YOUR TASK
From the entries below, reproduce exactly the lines from the one with "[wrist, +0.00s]" through the one with "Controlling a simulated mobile", both included, without images.

RECORD LIST

= = =

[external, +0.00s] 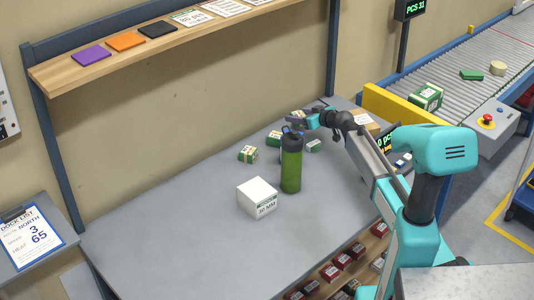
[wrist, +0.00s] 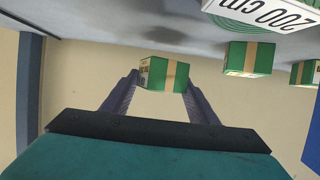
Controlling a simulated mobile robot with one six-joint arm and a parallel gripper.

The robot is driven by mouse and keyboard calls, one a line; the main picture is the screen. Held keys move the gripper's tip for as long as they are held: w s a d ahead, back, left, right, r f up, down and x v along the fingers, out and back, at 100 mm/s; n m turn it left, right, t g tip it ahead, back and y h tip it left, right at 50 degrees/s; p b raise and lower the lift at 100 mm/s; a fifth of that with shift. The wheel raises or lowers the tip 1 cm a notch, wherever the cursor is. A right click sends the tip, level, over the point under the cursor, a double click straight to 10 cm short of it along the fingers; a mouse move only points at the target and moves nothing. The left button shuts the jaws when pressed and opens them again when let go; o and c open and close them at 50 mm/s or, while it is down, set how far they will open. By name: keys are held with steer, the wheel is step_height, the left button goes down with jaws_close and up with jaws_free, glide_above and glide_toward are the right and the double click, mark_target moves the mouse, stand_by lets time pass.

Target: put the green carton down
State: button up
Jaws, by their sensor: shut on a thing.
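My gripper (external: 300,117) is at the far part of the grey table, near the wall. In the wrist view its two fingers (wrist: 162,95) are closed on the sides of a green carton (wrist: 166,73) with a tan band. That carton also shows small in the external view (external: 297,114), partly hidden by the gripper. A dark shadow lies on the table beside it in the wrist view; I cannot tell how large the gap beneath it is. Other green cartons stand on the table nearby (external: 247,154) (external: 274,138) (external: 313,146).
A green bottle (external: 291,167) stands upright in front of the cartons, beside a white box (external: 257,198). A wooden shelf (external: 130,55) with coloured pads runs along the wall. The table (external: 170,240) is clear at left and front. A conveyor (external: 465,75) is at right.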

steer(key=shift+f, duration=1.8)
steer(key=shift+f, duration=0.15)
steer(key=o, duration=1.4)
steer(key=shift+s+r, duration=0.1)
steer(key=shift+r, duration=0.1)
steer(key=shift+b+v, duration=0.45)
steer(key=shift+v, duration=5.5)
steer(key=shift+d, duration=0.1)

= = =

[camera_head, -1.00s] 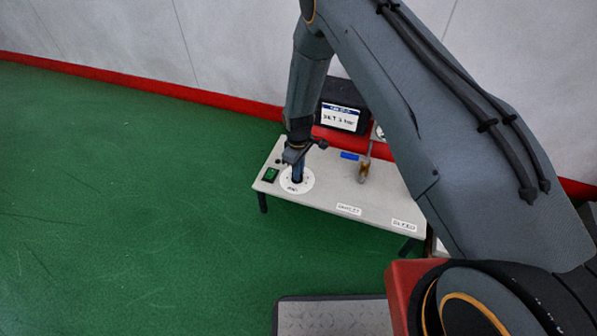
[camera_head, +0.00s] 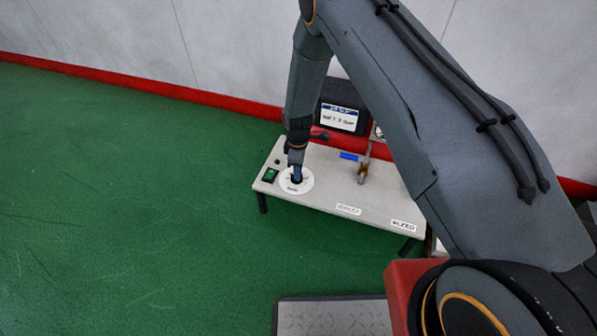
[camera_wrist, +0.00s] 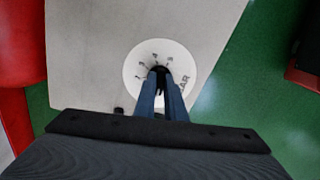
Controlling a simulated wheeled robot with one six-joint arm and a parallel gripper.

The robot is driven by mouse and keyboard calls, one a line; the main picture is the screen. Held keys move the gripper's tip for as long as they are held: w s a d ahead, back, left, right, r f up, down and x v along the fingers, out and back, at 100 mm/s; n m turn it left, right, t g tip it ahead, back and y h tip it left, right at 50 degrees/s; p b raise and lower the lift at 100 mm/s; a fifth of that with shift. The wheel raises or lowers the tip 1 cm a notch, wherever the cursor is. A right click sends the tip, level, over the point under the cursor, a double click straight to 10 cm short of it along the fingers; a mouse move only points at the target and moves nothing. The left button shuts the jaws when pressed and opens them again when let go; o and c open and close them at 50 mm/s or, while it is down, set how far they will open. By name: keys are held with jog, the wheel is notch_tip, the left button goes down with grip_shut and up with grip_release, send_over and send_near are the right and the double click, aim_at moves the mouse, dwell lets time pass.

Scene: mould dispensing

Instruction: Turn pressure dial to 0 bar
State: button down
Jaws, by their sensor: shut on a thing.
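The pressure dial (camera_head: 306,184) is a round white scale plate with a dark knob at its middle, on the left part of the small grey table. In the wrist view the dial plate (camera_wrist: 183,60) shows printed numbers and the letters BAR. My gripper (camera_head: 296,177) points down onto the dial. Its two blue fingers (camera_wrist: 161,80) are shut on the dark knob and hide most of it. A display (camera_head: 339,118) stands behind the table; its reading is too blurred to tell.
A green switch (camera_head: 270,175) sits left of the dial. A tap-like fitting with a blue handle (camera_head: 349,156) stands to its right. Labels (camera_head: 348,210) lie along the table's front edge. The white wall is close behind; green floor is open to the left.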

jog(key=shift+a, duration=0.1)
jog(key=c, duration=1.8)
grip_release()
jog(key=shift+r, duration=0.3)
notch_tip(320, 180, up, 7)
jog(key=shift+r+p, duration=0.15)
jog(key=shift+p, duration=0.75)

= = =

EXPECTED ANSWER
[wrist, +0.00s] 
Controlling a simulated mobile robot with one six-joint arm and a parallel gripper.

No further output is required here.